A proposed high-rise development in Downtown's booming South Park neighborhood takes inspiration from California's famed Redwood trees.

watermark


The project, the first in Los Angeles by the Australian developer Crown Group, would replace a mid-century warehouse at the southwest corner of 11th and Hill Streets.  Plans filed last year had called for razing the industrial building to make way for a 52-story edifice containing 528 residential units with ground-floor commercial space.


A revised plan, first reported by the Australian website CommercialRealEstate.com, calls for a larger 63-story edifice designed by Sydney-based Koichi Takada Architects.  It is described as featuring multiple "trunks - like tall trees growing," and would incorporate natural building materials - including timber.  A rendering portrays the project from the east as featuring two masses, rising toward sloping roof lines capped with trees.

The tower would greet the corner of 11th and Hill with an undulating canopy, a reference to the blowing skirt of actress Marilyn Monroe in the film The Seven Year Itch.

According to a representative of Koichi Takada Architects, the project will retain the same 528 residential units as in the original plan.  Other components of the proposed development include 5,544 square feet of ground-floor retail space, a podium rooftop pool, health facilities, and community greenspace.
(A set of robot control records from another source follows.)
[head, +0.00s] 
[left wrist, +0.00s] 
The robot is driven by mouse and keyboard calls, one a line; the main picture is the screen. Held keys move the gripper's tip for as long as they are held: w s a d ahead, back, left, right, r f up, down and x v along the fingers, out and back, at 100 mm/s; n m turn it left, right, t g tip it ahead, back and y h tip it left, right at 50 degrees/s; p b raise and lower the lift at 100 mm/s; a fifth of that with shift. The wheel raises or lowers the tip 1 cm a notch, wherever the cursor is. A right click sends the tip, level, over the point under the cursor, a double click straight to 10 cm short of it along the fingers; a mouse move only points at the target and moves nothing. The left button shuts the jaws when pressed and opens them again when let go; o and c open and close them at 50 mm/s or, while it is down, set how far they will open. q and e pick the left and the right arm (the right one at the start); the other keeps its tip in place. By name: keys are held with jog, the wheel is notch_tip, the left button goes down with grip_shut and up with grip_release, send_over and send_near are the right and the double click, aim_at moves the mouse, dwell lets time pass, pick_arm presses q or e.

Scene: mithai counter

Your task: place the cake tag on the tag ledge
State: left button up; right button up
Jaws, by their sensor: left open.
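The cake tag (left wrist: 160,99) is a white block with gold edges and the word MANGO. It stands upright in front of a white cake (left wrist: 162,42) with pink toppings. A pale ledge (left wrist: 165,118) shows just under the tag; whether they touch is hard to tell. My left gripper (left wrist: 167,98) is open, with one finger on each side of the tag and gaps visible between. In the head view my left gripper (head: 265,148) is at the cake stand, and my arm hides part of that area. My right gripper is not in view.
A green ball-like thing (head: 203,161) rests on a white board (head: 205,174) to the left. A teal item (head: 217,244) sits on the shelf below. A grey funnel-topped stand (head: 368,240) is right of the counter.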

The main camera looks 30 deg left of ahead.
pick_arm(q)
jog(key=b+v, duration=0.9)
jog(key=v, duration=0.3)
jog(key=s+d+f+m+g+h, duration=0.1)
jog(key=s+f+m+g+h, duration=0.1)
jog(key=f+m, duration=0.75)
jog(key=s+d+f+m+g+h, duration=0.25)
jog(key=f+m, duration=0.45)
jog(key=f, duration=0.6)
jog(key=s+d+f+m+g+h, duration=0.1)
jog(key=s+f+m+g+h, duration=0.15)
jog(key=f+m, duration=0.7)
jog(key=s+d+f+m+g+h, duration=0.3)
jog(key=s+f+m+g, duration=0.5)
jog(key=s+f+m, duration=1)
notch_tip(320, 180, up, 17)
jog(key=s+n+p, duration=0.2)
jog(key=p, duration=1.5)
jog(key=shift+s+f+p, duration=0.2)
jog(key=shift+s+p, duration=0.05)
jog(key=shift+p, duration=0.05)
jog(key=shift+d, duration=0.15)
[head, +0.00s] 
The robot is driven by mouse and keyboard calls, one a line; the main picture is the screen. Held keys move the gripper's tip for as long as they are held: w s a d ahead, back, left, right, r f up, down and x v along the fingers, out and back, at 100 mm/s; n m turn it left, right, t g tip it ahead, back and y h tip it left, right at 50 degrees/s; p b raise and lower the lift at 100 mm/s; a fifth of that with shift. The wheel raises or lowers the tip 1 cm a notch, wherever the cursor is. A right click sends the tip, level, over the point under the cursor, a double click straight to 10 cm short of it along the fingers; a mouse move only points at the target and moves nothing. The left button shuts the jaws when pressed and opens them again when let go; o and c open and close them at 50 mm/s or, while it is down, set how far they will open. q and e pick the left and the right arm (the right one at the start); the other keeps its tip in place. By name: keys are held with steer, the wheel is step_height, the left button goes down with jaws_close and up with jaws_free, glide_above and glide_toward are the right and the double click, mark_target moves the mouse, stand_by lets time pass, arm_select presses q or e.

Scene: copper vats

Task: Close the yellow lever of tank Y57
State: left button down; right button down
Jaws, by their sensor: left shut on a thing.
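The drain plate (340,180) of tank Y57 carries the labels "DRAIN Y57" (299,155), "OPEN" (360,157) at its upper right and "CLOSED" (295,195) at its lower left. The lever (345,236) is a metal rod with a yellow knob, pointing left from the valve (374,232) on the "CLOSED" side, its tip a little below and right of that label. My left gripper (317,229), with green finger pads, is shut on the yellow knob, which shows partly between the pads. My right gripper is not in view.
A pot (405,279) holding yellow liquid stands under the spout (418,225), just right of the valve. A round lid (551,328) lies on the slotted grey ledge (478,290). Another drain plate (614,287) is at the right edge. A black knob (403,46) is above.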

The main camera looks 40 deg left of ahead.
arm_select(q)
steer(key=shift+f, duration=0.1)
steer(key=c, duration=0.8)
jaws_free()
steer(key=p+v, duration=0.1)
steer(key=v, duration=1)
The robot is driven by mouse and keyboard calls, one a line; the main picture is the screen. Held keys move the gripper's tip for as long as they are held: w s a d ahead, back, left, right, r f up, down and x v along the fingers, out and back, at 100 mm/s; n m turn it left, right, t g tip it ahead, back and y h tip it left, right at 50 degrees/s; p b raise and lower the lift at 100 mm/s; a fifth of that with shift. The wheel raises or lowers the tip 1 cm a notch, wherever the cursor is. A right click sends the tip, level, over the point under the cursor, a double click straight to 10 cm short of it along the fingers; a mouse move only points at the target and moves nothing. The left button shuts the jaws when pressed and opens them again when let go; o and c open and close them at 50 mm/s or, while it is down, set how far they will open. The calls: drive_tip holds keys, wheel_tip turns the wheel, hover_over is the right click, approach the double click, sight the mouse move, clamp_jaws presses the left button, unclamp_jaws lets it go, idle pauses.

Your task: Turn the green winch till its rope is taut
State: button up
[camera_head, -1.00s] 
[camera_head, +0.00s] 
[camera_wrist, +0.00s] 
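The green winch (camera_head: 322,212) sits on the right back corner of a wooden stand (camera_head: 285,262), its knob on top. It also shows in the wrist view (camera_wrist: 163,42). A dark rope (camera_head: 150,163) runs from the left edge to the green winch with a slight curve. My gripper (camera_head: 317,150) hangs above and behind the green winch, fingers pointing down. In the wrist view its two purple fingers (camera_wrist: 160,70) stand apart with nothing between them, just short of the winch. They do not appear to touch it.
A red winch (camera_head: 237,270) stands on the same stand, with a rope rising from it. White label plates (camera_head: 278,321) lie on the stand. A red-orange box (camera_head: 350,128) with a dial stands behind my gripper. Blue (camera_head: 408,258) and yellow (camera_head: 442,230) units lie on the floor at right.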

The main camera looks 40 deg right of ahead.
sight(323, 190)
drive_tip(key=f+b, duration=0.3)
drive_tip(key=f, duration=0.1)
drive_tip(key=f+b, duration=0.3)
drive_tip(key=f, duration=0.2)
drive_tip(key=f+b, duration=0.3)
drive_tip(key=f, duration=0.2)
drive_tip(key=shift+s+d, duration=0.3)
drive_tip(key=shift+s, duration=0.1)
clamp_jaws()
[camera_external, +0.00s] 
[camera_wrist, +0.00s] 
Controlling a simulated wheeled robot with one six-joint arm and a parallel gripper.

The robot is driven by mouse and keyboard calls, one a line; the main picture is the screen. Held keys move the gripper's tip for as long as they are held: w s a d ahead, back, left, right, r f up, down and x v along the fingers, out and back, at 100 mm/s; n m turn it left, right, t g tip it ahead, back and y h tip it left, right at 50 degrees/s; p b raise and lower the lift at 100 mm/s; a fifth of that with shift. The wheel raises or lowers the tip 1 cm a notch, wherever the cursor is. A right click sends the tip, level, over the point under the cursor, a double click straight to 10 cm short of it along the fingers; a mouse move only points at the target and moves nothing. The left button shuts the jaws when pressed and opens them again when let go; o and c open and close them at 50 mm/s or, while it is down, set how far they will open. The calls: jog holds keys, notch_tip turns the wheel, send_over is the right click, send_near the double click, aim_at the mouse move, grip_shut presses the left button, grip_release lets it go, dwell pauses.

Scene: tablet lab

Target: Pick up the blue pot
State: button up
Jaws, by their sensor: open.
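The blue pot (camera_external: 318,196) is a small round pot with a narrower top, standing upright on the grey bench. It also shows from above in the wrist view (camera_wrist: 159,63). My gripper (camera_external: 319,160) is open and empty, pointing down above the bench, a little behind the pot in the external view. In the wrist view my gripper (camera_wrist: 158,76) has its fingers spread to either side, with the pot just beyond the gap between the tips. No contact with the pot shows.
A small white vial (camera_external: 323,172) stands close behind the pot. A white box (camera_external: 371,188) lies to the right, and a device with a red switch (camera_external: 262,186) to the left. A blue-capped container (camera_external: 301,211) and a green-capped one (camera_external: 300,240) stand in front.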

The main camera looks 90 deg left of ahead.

The project from Crown Group is one of four potentially skyline-altering developments planned for the 11th Street corridor, including 60- and 51-story towers from Mack Real Estate Group that would replace neighboring parking lots, and a 70-story building at the northwest corner of 11th and Olive Street.

Several other projects are either in the midst of construction along 11th Street, or have recently opened, including the new Proper and Hoxton hotels, a satellite campus for Arizona State University at the Herald Examiner Building, and the 177-unit Axis apartments.

Update February 12, 2019: A representative of Koichi Takada Architects confirms that the height of the proposed tower is in fact 63 stories, not 70 as previously reported.